# [Material for the task]
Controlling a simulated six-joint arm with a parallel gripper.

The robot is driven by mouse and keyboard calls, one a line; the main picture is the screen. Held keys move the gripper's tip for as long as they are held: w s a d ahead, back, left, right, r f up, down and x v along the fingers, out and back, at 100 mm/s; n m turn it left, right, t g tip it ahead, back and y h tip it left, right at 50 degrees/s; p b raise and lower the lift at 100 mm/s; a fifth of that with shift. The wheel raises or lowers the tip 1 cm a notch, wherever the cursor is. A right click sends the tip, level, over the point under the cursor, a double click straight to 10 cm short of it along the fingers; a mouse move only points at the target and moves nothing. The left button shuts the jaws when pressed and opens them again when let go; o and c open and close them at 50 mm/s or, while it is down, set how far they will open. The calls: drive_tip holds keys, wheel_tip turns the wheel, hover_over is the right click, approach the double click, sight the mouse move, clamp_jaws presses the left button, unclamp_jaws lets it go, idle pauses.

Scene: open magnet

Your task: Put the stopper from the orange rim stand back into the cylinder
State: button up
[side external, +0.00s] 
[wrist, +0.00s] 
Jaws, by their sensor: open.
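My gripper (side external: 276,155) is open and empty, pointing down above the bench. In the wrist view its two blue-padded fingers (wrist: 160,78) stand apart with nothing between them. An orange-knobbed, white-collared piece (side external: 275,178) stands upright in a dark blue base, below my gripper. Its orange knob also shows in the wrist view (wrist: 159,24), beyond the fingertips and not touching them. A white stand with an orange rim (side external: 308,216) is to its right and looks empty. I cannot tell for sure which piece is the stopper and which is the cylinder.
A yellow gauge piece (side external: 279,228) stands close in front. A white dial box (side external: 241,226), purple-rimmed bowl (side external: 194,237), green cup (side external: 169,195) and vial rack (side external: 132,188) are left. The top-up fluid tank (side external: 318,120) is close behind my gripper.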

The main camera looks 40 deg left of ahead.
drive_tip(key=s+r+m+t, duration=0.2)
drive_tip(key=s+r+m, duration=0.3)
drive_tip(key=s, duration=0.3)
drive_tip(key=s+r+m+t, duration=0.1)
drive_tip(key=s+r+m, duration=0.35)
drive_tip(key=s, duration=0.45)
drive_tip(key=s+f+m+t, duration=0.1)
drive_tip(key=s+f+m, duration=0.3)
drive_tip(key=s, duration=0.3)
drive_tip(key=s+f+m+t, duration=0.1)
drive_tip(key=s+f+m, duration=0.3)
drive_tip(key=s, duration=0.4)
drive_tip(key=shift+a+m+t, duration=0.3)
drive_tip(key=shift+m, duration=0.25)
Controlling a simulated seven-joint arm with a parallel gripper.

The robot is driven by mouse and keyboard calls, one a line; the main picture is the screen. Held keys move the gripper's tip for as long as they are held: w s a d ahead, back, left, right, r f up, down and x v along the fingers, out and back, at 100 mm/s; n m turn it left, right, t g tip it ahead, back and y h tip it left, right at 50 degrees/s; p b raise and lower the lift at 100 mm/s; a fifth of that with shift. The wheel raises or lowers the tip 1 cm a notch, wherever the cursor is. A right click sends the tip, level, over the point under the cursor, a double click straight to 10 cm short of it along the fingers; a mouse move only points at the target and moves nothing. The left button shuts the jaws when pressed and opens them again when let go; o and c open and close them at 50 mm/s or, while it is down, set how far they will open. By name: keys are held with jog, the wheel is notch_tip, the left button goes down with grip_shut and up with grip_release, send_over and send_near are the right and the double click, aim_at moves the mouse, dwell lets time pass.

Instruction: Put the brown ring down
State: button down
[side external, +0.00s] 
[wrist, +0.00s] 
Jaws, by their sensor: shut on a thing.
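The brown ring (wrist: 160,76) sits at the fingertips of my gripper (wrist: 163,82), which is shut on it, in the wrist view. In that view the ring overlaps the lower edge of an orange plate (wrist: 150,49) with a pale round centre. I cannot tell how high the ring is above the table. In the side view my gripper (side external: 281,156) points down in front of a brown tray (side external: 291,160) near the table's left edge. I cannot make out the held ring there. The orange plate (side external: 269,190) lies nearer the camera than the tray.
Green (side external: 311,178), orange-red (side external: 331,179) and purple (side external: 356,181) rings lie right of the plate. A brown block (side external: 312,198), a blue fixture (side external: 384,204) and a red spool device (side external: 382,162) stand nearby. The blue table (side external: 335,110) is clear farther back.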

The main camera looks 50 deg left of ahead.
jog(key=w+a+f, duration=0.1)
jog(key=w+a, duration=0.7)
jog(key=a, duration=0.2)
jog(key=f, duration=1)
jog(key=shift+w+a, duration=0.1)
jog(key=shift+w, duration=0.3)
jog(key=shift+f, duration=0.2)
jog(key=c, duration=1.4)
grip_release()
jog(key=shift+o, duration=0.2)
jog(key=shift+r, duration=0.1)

# [Requirement]
Repeat the listing exactly, from its first line to its last.

# [Answer to the exercise]
Controlling a simulated six-joint arm with a parallel gripper.

The robot is driven by mouse and keyboard calls, one a line; the main picture is the screen. Held keys move the gripper's tip for as long as they are held: w s a d ahead, back, left, right, r f up, down and x v along the fingers, out and back, at 100 mm/s; n m turn it left, right, t g tip it ahead, back and y h tip it left, right at 50 degrees/s; p b raise and lower the lift at 100 mm/s; a fifth of that with shift. The wheel raises or lowers the tip 1 cm a notch, wherever the cursor is. A right click sends the tip, level, over the point under the cursor, a double click straight to 10 cm short of it along the fingers; a mouse move only points at the target and moves nothing. The left button shuts the jaws when pressed and opens them again when let go; o and c open and close them at 50 mm/s or, while it is down, set how far they will open. The calls: drive_tip holds keys, wheel_tip turns the wheel, hover_over is the right click, approach the double click, sight the mouse move, clamp_jaws presses the left button, unclamp_jaws lets it go, idle pauses.

Scene: open magnet

Your task: Put the stopper from the orange rim stand back into the cylinder
State: button up
[side external, +0.00s] 
[wrist, +0.00s] 
Jaws, by their sensor: open.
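My gripper (side external: 276,155) is open and empty, pointing down above the bench. In the wrist view its two blue-padded fingers (wrist: 160,78) stand apart with nothing between them. An orange-knobbed, white-collared piece (side external: 275,178) stands upright in a dark blue base, below my gripper. Its orange knob also shows in the wrist view (wrist: 159,24), beyond the fingertips and not touching them. A white stand with an orange rim (side external: 308,216) is to its right and looks empty. I cannot tell for sure which piece is the stopper and which is the cylinder.
A yellow gauge piece (side external: 279,228) stands close in front. A white dial box (side external: 241,226), purple-rimmed bowl (side external: 194,237), green cup (side external: 169,195) and vial rack (side external: 132,188) are left. The top-up fluid tank (side external: 318,120) is close behind my gripper.

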The main camera looks 40 deg left of ahead.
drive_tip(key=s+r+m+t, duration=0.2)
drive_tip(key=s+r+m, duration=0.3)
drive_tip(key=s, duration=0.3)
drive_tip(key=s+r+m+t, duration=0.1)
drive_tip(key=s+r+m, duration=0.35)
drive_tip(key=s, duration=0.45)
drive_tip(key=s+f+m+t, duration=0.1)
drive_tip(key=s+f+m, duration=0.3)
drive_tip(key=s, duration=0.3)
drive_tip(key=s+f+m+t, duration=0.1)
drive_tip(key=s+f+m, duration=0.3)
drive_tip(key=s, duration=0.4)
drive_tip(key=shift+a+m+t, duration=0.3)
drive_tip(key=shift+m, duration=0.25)
Controlling a simulated seven-joint arm with a parallel gripper.

The robot is driven by mouse and keyboard calls, one a line; the main picture is the screen. Held keys move the gripper's tip for as long as they are held: w s a d ahead, back, left, right, r f up, down and x v along the fingers, out and back, at 100 mm/s; n m turn it left, right, t g tip it ahead, back and y h tip it left, right at 50 degrees/s; p b raise and lower the lift at 100 mm/s; a fifth of that with shift. The wheel raises or lowers the tip 1 cm a notch, wherever the cursor is. A right click sends the tip, level, over the point under the cursor, a double click straight to 10 cm short of it along the fingers; a mouse move only points at the target and moves nothing. The left button shuts the jaws when pressed and opens them again when let go; o and c open and close them at 50 mm/s or, while it is down, set how far they will open. By name: keys are held with jog, the wheel is notch_tip, the left button goes down with grip_shut and up with grip_release, send_over and send_near are the right and the double click, aim_at moves the mouse, dwell lets time pass.

Instruction: Put the brown ring down
State: button down
[side external, +0.00s] 
[wrist, +0.00s] 
Jaws, by their sensor: shut on a thing.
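The brown ring (wrist: 160,76) sits at the fingertips of my gripper (wrist: 163,82), which is shut on it, in the wrist view. In that view the ring overlaps the lower edge of an orange plate (wrist: 150,49) with a pale round centre. I cannot tell how high the ring is above the table. In the side view my gripper (side external: 281,156) points down in front of a brown tray (side external: 291,160) near the table's left edge. I cannot make out the held ring there. The orange plate (side external: 269,190) lies nearer the camera than the tray.
Green (side external: 311,178), orange-red (side external: 331,179) and purple (side external: 356,181) rings lie right of the plate. A brown block (side external: 312,198), a blue fixture (side external: 384,204) and a red spool device (side external: 382,162) stand nearby. The blue table (side external: 335,110) is clear farther back.

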The main camera looks 50 deg left of ahead.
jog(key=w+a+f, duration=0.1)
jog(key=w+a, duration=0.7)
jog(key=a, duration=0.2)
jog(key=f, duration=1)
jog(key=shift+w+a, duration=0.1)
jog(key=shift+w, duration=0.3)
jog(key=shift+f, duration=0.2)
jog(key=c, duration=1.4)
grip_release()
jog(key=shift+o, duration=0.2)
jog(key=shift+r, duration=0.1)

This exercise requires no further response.